++++ GIVEN MATERIAL ++++
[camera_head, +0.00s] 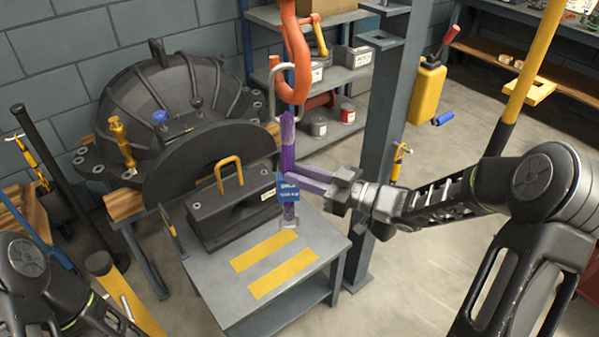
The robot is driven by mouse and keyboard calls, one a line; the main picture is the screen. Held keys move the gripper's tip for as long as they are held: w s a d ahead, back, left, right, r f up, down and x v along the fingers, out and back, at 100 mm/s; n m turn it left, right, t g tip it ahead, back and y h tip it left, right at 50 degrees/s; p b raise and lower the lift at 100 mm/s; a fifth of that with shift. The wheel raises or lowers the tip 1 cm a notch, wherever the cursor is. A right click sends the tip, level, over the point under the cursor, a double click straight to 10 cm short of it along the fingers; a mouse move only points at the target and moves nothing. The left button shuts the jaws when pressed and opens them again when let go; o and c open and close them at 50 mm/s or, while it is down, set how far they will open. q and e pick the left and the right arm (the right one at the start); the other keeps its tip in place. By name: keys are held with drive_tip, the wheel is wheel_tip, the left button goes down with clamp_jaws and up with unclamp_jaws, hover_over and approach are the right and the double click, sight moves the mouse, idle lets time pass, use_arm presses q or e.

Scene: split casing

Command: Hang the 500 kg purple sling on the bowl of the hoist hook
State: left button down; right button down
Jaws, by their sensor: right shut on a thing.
++++
• [REQUIRED WORK] Transcribe exactly the line containing "State: left button down; right button down" and all remaining lines of the material, ending with the last one.

• [THE OUTPUT]
State: left button down; right button down
Jaws, by their sensor: right shut on a thing.

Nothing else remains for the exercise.